We can easily find any vertical asymptotes by determining the restrictions on the domain. For a rational function [latex]f(x)=\dfrac{P(x)}{Q(x)}[/latex] the domain will be restricted when the denominator, [latex]Q(x)[/latex], is equal to zero. This is because division by zero is undefined.

VERTICAL ASYMPTOTES

The rational function [latex]f(x)=\dfrac{P(x)}{Q(x)}[/latex] will have vertical asymptotes at [latex]Q(x)=0[/latex].

Example 2

Determine the vertical asymptote(s) of the function [latex]f(x)=\dfrac{3x}{x^2-3x-4}[/latex].

Solution

Vertical asymptotes occur at restrictions on the domain. The domain is restricted at [latex]x[/latex]-values that cause the denominator of the function to equal zero.

So we set the denominator to zero and solve for [latex]x[/latex]:

[latex]x^2-3x-4=0[/latex]

To solve for [latex]x[/latex], we can factor the quadratic then use the zero product property:

[latex]\begin{aligned}x^2-3x-4&=0\\\\(x-4)(x+1)&=0\\\\x=4,\,x&=-1\end{aligned}[/latex]

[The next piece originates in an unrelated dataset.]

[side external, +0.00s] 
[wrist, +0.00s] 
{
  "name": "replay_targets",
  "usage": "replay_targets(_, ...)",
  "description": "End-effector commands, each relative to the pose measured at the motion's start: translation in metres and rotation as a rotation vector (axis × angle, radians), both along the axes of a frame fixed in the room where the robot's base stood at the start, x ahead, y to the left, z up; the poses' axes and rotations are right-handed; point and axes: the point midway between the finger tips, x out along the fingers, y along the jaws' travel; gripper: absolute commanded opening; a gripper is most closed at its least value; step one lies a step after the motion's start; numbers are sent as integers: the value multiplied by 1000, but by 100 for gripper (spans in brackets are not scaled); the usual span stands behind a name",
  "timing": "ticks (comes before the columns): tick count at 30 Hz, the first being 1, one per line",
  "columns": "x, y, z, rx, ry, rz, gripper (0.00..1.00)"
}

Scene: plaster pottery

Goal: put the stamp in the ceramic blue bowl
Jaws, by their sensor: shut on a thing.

The vertical asymptotes are [latex]x=4[/latex] and [latex]x=-1[/latex].

Try It 2

Determine the vertical asymptote of the function [latex]f(x)=\dfrac{2x-5}{x^2-9}[/latex].

Horizontal Asymptotes

Horizontal asymptotes appear on the graph of a rational function [latex]f(x)=\dfrac{P(x)}{Q(x)}[/latex] when the degree of [latex]P(x)[/latex] is less than or equal to the degree of [latex]Q(x)[/latex].

HORIZONTAL ASYMPTOTES

The rational function [latex]f(x)=\dfrac{P(x)}{Q(x)}[/latex] will have a horizontal asymptote when the degree of [latex]P(x)[/latex] is less than or equal to the degree of [latex]Q(x)[/latex].

If the degree [latex]P(x)[/latex] is less than the degree of [latex]Q(x)[/latex], the horizontal asymptote will be [latex]y=0[/latex].

If the degree [latex]P(x)[/latex] is equal to the degree of [latex]Q(x)[/latex], the horizontal asymptote will be [latex]y=\dfrac{\text{Leading coefficient of }P(x)}{\text{Leading coefficient of }Q(x)}[/latex].

Example 3

Determine the horizontal asymptotes of the graphs of the function:

1. [latex]f(x)=\dfrac{4x-5}{2x+7}[/latex]

2. [latex]f(x)=\dfrac{9x^2-1}{3x^2+2}[/latex]

3. [latex]f(x)=\dfrac{x-3}{2x^2+6x-3}[/latex]

4. [latex]f(x)=\dfrac{x^3-5}{x+7}[/latex]

Solution

1. [latex]P(x)=4x-5[/latex] has degree 1. [latex]Q(x)=2x+7[/latex] has degree 1. Since the degrees are equal, the horizontal asymptote is found by dividing the leading coefficients: [latex]y=\dfrac{4}{2}=2[/latex].

2. [latex]P(x)=9x-1[/latex] has degree 2. [latex]Q(x)=3x^2+2[/latex] has degree 2. Since the degrees are equal, the horizontal asymptote is found by dividing the leading coefficients: [latex]y=\dfrac{9}{3}=3[/latex].

3. [latex]P(x)=x-3[/latex] has degree 1. [latex]Q(x)=2x^2+6x-3[/latex] has degree 2. Since the degree of [latex]P(x)[/latex] is less than the degree of [latex]Q(x)[/latex], the horizontal asymptote is [latex]y=0[/latex].

4. [latex]P(x)=x^3-5[/latex] has degree 3. [latex]Q(x)=x+7[/latex] has degree 1. Since the degree of [latex]P(x)[/latex] is greater than the degree of [latex]Q(x)[/latex], there is no horizontal asymptote.

Try It 3

Determine the horizontal asymptotes of the graphs of the function:

1. [latex]f(x)=\dfrac{14x-3}{7x+4}[/latex]

2. [latex]f(x)=\dfrac{2x^2-1}{3x^3+2}[/latex]

3. [latex]f(x)=\dfrac{x^3-3}{2x^2}[/latex]

4. [latex]f(x)=\dfrac{x^2-5}{4x^2+7}[/latex]